▶ [Exercise brief] Copy, from the entries below, each line where the word "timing" can be found.

BEGIN Provided records

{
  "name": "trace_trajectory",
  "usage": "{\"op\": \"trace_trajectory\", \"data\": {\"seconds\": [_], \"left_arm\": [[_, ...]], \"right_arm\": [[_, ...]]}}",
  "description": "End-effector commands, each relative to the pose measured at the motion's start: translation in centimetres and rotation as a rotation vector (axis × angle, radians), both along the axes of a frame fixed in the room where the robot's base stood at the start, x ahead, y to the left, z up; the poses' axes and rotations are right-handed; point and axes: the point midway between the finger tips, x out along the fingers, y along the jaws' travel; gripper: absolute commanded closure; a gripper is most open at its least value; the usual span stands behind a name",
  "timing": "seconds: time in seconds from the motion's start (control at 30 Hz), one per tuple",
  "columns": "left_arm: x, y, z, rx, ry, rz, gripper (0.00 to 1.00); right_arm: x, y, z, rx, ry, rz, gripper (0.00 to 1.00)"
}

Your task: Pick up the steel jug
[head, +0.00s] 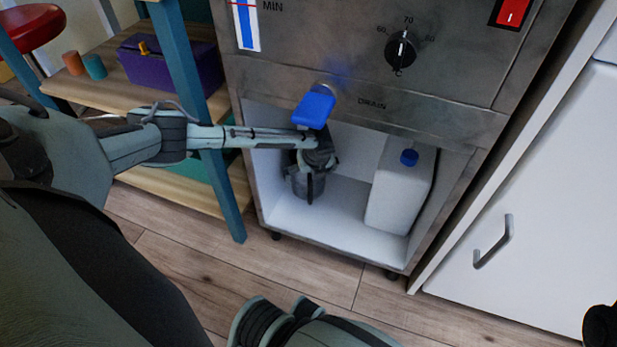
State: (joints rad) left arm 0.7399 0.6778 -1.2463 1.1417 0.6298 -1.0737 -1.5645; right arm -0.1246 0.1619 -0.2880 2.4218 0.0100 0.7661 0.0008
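The steel jug (300,187) stands in the open lower bay of the steel cabinet, below the blue-handled drain tap. Only part of the jug shows. My left gripper (311,182) is at the jug, reaching in from the left with its wrist just under the tap. A dark finger points down across the jug's front. The other finger is hidden, so I cannot tell whether the gripper has closed on the jug. My right gripper cannot be made out; only links of mine show at the bottom edge.
The blue drain lever (314,106) hangs close above my left wrist. A white canister (399,190) with a blue cap stands at the right in the bay. A blue-legged wooden shelf (180,187) is close on the left. A white door (540,200) is at the right.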

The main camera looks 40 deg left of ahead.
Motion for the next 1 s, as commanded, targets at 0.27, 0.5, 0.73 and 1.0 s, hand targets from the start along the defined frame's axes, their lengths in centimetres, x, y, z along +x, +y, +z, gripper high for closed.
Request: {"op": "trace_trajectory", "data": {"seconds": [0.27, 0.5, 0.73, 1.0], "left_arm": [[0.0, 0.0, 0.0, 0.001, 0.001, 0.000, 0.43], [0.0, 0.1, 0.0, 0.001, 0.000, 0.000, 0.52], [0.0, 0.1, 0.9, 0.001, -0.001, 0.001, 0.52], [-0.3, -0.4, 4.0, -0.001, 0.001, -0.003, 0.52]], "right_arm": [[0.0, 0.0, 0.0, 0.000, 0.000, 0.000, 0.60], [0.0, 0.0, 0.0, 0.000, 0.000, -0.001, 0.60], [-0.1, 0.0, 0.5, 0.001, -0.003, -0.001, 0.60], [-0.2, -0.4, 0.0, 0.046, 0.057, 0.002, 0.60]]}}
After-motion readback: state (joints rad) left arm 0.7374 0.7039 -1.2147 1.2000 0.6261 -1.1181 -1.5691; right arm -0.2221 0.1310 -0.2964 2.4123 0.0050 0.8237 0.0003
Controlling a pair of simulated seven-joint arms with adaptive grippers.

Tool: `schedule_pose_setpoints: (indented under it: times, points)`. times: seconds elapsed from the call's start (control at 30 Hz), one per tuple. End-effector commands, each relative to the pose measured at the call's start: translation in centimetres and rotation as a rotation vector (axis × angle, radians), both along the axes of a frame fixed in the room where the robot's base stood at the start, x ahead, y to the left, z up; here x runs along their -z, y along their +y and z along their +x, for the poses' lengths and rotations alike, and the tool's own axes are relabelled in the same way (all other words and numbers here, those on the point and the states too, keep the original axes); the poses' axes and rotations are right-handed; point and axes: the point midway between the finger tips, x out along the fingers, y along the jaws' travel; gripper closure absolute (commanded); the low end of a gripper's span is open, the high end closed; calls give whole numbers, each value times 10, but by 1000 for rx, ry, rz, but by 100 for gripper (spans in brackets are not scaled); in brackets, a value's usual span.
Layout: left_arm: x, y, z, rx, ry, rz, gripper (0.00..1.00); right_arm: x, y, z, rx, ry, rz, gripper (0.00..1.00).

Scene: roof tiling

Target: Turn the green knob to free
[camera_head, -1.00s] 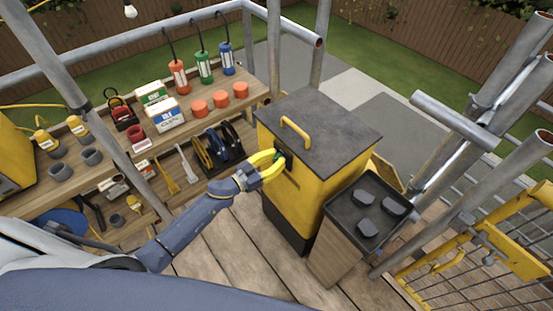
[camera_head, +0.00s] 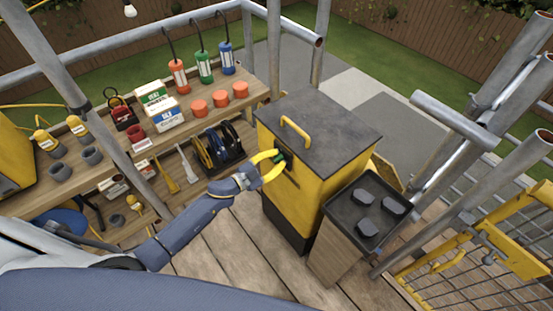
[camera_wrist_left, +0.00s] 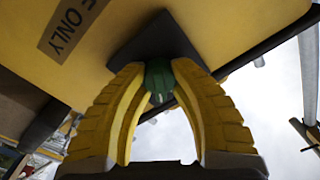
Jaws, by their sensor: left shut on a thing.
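The green knob (camera_wrist_left: 159,80) sits on a dark plate (camera_wrist_left: 152,42) on the yellow face of the box (camera_head: 310,176). In the left wrist view it lies between my yellow fingertips, which touch it from both sides. In the head view the knob shows as a small dark green patch (camera_head: 281,158), partly covered by the fingers. My left gripper (camera_head: 275,164), also in the left wrist view (camera_wrist_left: 160,82), is shut on the knob. The knob's pointer and markings cannot be made out. My right gripper is not in view.
A yellow handle (camera_head: 296,133) stands on the box's grey lid. A dark tray (camera_head: 367,205) with several grey lumps stands right of the box. A wooden shelf unit (camera_head: 190,135) with lamps, boxes and tools stands behind my left arm. Scaffold poles (camera_head: 425,222) rise at the right.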

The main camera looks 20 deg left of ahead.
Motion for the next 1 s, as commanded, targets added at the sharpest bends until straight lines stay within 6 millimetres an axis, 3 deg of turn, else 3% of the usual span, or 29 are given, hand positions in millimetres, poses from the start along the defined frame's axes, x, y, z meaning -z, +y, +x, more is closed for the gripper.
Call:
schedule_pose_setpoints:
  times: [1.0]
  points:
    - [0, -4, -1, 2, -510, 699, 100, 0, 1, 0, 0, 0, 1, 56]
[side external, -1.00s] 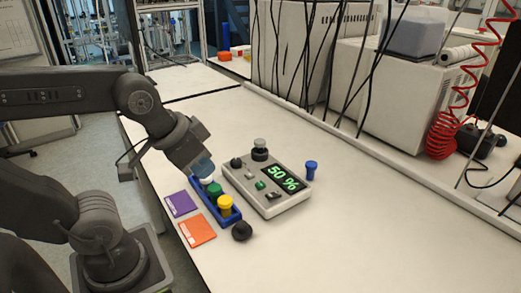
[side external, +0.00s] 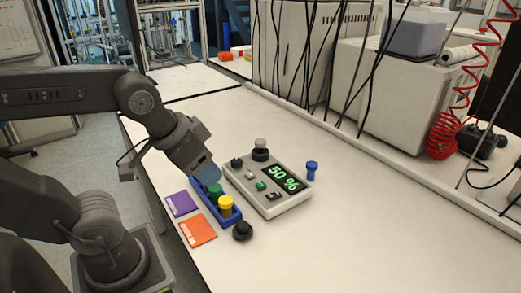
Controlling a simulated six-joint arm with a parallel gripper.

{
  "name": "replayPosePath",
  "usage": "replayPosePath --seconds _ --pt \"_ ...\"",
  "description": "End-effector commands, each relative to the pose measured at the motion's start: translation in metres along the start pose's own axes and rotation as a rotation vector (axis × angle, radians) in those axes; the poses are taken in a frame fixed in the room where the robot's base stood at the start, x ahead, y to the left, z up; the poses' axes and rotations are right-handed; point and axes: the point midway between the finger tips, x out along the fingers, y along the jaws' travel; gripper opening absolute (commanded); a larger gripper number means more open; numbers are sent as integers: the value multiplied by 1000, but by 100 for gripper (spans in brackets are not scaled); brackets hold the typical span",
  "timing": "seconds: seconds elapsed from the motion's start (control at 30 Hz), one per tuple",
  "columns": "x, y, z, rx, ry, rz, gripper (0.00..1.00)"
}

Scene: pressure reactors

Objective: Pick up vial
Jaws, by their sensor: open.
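A blue rack (side external: 231,219) on the bench holds a row of capped vials. The green-capped vial (side external: 215,190) and the yellow-capped vial (side external: 226,204) show in it. My gripper (side external: 208,178) is open and points down over the far end of the rack, beside the green cap. The blue fingers hide what stands at that end, so I cannot tell whether they are around a vial there. A separate blue-capped vial (side external: 312,169) stands on the bench, right of the reactor unit.
The grey reactor unit (side external: 262,205), reading 50 %, sits close right of the rack. A black round part (side external: 242,231) lies near the rack's front end. Purple (side external: 181,204) and orange (side external: 198,231) squares lie left. The bench (side external: 360,235) is clear at front right.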

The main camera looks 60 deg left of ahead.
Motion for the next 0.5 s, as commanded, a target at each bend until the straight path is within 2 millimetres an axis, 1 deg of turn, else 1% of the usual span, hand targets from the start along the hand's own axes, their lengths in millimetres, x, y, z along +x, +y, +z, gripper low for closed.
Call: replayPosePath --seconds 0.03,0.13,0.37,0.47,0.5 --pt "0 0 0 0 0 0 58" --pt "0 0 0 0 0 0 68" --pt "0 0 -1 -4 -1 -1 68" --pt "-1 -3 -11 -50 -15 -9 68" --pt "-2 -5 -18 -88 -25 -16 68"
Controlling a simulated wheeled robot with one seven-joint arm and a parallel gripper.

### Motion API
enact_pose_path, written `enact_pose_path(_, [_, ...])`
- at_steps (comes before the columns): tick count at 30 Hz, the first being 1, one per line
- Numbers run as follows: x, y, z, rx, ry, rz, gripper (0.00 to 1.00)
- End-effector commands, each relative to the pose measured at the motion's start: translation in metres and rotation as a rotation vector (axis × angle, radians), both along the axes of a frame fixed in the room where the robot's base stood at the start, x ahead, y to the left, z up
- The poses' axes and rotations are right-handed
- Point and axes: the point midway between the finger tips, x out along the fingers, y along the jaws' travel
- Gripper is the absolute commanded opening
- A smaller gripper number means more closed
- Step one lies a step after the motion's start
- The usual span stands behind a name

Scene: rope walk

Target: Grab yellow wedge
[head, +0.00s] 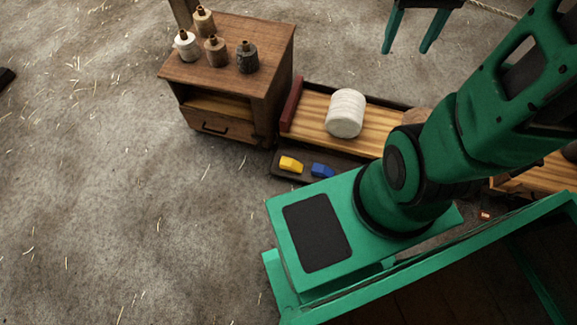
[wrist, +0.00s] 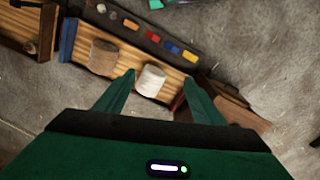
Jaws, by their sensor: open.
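The yellow wedge (head: 290,164) lies at the left end of a dark tray (head: 313,177) in the head view, just left of a blue wedge (head: 321,170). In the wrist view the yellow wedge (wrist: 189,56) is at the right end of the row, beyond the fingertips. My gripper (head: 406,50) is open and empty, high up and to the right of the wedge, apart from it. Its two spread fingers also show in the wrist view (wrist: 158,76), with a white spool (wrist: 151,80) seen between them.
A wooden bench (head: 376,130) behind the tray bears the white spool and a brown spool (wrist: 103,57). A wooden cabinet (head: 283,62) with several small spools stands to the left. Red (wrist: 153,38) and orange (wrist: 131,25) pieces share the tray.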

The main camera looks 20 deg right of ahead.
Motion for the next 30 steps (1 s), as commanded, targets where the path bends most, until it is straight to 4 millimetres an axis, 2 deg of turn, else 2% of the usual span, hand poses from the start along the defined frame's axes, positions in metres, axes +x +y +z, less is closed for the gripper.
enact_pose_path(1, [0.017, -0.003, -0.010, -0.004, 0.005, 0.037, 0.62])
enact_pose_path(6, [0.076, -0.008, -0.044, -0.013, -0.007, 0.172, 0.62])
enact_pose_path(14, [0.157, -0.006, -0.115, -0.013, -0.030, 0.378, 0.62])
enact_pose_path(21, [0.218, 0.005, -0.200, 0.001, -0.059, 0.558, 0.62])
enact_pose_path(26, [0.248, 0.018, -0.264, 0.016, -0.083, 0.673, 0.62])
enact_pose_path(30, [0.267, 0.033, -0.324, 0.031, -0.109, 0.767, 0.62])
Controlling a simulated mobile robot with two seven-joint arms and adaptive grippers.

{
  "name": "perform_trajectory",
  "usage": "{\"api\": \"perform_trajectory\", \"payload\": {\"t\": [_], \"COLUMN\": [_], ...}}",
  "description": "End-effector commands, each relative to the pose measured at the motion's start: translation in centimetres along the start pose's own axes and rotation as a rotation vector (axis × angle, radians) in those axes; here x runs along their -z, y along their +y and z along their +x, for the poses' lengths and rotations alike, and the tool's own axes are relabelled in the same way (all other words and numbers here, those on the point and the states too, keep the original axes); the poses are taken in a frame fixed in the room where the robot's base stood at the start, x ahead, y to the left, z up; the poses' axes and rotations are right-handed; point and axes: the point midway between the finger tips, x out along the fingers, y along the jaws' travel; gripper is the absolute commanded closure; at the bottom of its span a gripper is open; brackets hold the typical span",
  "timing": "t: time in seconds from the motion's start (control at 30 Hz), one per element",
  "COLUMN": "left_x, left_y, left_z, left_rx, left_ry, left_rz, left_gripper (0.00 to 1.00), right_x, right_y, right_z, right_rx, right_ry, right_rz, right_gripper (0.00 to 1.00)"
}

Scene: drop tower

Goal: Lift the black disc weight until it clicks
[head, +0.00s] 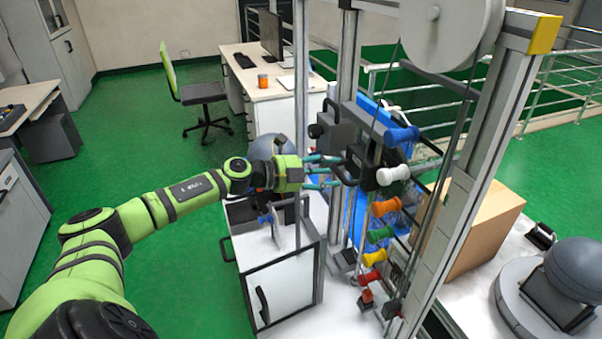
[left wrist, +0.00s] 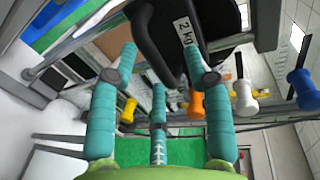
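The black weight (head: 372,172) hangs in the metal tower frame (head: 468,165), at the height of my left gripper. In the left wrist view the black weight (left wrist: 222,22) fills the top, with a white "2 kg" label and a curved black handle (left wrist: 150,42). My left gripper (head: 335,170) points at the weight from the left in the head view. Its teal fingers (left wrist: 160,75) are spread apart, with the handle near and partly between their tips. I cannot tell whether they touch it. My right gripper is not in view.
Coloured knobs, such as the orange one (head: 386,206), line the tower. A white cabinet (head: 283,285) stands below my left arm. A cardboard box (head: 482,228) and a grey ball on a round base (head: 580,268) are at the right. Open green floor lies left.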

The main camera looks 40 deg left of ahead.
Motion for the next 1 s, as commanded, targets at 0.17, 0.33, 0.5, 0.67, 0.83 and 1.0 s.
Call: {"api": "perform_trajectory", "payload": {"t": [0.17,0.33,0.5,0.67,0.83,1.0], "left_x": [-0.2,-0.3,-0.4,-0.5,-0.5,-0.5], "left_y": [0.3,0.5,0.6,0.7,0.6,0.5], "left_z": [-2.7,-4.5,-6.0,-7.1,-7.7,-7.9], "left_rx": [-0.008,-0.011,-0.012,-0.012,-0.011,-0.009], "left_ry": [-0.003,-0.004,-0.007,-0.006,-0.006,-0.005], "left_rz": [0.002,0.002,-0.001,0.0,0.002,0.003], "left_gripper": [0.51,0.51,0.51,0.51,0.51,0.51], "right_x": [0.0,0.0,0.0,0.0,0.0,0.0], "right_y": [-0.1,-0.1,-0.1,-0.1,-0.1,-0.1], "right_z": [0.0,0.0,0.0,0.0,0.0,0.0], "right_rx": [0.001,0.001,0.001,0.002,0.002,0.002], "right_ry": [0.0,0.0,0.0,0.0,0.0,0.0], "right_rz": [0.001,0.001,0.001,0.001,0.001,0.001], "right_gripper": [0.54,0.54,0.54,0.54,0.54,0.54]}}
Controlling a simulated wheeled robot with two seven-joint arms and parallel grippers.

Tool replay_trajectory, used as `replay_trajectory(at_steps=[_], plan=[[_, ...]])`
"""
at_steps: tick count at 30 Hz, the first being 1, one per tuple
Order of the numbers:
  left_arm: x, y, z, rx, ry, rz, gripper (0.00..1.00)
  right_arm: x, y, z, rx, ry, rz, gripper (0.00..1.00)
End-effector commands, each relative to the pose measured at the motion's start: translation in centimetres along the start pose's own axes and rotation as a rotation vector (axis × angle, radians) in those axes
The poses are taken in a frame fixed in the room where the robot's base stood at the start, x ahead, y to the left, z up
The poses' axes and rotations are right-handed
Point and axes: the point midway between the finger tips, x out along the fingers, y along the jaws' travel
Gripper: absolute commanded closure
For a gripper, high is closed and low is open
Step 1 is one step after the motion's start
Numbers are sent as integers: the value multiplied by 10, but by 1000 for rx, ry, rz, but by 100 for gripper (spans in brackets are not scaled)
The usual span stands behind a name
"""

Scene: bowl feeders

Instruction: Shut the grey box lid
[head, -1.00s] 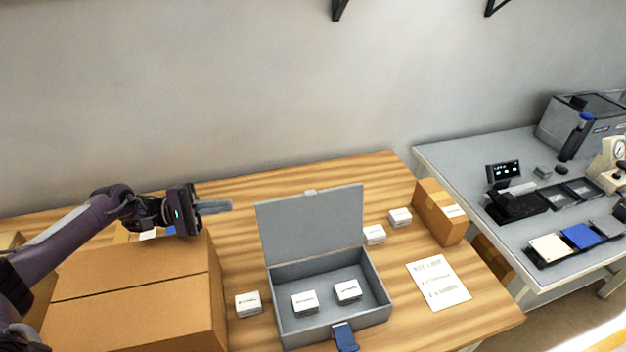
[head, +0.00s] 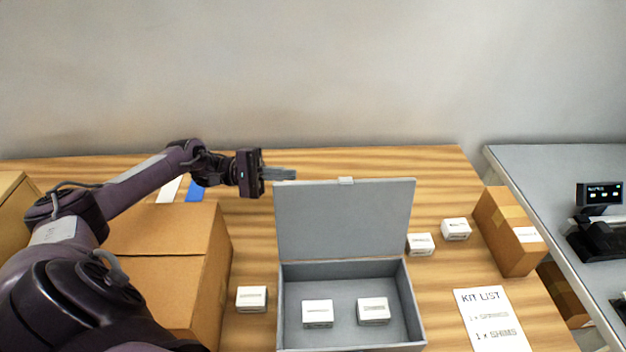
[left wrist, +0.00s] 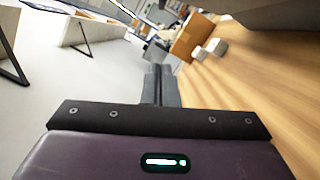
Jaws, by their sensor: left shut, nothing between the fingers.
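The grey box (head: 413,314) stands on the wooden table with its lid (head: 344,222) raised upright at the back. Two small white boxes, one on the left (head: 318,313) and one on the right (head: 373,311), lie inside it. My left gripper (head: 292,174) is shut and empty, behind the lid's upper left corner in the head view. Its fingers (left wrist: 161,86) also show closed in the left wrist view, pointing along the table. A grey surface at the top right of that view may be the lid. My right gripper is not in view.
A large cardboard box (head: 212,262) stands left of the grey box. One white box (head: 251,299) lies between them, and two more (head: 420,244) lie right of the lid. A small carton (head: 508,231) and a kit list (head: 492,318) are at the right.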

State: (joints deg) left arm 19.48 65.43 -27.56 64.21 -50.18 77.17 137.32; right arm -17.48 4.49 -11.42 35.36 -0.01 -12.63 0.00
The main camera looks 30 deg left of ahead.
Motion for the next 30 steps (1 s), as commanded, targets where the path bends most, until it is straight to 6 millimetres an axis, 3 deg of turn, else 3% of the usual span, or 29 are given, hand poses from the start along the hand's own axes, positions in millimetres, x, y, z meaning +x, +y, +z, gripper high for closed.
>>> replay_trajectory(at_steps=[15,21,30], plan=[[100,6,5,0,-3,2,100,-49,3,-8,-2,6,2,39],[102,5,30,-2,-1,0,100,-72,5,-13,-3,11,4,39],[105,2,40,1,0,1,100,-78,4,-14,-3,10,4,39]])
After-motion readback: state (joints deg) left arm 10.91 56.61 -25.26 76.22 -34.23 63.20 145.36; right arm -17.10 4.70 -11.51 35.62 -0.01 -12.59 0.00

END Provided records

▶ [Exercise result]
  "timing": "seconds: time in seconds from the motion's start (control at 30 Hz), one per tuple",
  "timing": "seconds: seconds elapsed from the motion's start (control at 30 Hz), one per tuple",
  "timing": "t: time in seconds from the motion's start (control at 30 Hz), one per element",

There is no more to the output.